**GOAL**
The lines to print start at the one containing "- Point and" and end at the one containing "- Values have"; print them exactly, ends included, and only them.

----- DATA SHOWN -----

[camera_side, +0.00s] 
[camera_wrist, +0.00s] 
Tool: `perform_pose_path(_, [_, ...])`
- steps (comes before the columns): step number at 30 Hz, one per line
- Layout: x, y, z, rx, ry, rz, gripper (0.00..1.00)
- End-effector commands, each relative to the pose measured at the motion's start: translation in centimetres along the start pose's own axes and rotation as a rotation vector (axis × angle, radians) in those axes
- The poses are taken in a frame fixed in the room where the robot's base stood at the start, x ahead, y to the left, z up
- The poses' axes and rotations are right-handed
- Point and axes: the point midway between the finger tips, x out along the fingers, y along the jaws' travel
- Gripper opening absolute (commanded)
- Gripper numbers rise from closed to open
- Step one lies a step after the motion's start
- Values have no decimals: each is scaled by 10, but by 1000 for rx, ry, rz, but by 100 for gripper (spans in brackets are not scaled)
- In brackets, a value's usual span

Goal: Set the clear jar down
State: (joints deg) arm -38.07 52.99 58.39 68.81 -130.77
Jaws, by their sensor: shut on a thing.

-----

**THE OUTPUT**
- Point and axes: the point midway between the finger tips, x out along the fingers, y along the jaws' travel
- Gripper opening absolute (commanded)
- Gripper numbers rise from closed to open
- Step one lies a step after the motion's start
- Values have no decimals: each is scaled by 10, but by 1000 for rx, ry, rz, but by 100 for gripper (spans in brackets are not scaled)

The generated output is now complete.